### Task instructions
Everything from the line containing "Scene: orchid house" down to the line containing "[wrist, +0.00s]" is to be returned exactly; include both boundary lines and leave out all others.

Rows from a robot dataset
__________________________________________________
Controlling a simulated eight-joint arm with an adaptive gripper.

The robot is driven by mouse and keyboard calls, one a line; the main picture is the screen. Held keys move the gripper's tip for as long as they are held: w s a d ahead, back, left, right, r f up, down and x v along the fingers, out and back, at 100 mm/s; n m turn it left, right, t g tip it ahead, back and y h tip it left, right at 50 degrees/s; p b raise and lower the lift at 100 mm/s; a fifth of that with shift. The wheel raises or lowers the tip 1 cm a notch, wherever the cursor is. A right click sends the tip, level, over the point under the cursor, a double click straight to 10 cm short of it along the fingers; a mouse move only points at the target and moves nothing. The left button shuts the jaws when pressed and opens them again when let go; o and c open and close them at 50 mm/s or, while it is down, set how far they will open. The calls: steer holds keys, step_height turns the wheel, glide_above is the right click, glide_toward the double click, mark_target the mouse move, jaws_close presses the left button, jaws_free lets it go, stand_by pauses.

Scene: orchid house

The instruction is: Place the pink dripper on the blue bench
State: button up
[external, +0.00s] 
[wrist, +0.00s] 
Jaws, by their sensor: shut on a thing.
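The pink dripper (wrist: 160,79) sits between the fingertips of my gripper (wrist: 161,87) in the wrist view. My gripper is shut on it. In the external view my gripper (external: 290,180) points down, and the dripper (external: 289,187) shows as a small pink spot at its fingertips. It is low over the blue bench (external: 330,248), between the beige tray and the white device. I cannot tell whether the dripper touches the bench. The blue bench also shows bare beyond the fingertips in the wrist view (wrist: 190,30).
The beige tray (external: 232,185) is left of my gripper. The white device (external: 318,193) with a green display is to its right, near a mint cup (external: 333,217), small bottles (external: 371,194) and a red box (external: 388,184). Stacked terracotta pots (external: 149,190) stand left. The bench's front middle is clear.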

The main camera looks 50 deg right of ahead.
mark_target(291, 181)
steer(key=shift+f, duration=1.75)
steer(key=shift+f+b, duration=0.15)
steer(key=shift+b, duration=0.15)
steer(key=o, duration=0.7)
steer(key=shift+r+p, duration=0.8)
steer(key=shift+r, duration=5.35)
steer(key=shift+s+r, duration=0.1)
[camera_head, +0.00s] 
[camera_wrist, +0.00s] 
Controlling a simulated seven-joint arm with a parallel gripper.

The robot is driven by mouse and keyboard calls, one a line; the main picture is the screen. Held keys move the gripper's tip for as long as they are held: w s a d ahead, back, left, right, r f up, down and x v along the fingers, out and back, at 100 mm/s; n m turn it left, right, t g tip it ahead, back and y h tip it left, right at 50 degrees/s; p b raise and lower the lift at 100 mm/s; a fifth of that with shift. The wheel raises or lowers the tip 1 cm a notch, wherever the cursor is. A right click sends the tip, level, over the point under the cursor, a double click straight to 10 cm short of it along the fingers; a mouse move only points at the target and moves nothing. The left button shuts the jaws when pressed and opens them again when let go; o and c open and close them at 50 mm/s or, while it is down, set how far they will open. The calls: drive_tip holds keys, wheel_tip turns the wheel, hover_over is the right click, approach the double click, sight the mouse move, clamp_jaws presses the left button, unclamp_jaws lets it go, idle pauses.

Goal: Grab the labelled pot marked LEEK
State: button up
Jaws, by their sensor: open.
__________________________________________________
### Exercise solution
Scene: orchid house

The instruction is: Place the pink dripper on the blue bench
State: button up
[external, +0.00s] 
[wrist, +0.00s] 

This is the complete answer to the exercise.